Para Luiz Carlos Néspoli, Superintendente da Associação Nacional de Transportes Públicos (ANTP), os trólebus estão longe de ser um tecnologia superada. “Não é possível dizer que é obsoleto. É um modelo totalmente equacionado e de conhecimento dominado”, afirma.

A ANTP, diz Néspoli, apoia a eletrificação da frota, mas não descarta os trólebus do cardápio de opções para isso. Segundo ele, o processo de substituição de veículos de transporte coletivo a diesel por elétricos é um processo em marcha, mas que ainda terá grandes desafios e respostas a dar.

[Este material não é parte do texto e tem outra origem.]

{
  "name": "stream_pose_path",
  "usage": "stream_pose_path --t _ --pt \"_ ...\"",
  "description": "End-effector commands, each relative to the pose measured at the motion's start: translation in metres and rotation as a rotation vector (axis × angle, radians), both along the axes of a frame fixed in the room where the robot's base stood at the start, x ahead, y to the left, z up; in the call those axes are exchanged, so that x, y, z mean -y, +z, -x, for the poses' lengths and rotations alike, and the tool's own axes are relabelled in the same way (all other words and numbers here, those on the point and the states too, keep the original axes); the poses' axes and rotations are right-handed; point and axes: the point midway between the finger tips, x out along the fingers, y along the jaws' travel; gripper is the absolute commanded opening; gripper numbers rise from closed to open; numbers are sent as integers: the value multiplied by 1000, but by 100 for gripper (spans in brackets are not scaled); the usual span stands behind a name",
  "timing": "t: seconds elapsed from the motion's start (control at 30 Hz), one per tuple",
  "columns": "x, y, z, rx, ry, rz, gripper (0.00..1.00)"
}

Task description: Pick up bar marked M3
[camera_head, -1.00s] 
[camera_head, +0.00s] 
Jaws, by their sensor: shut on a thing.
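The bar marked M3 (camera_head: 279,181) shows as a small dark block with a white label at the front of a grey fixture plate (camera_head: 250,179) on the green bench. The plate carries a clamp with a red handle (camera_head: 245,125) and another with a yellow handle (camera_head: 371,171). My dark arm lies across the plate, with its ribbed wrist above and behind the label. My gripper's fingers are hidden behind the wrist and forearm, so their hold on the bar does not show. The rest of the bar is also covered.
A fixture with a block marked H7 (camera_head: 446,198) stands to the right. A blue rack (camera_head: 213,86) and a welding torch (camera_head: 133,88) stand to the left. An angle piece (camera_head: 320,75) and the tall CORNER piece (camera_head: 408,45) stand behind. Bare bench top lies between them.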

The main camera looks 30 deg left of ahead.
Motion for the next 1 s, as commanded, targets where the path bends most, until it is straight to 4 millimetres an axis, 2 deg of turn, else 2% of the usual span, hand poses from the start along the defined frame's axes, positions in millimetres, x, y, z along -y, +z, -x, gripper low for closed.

“Não é fácil fazer a recarga de uma frota de ônibus elétricos em uma garagem na periferia da cidade. As concessionárias terão suas subestações, linhões diretos? Há uma infraestrutura que precisa ser instalada”, afirma ele. “Um ônibus a diesel é reabastecido em 15 minutos. Um elétrico pode levar três, quatro horas.”

Há também outros pontos operacionais e de financiamento. Segundo ele, os ônibus movidos a bateria podem ter menor rendimento quando são obrigados a rodar em velocidades muito menores, como as do trânsito paulistano. “Não é um sistema de operação ainda totalmente conhecido”, afirma.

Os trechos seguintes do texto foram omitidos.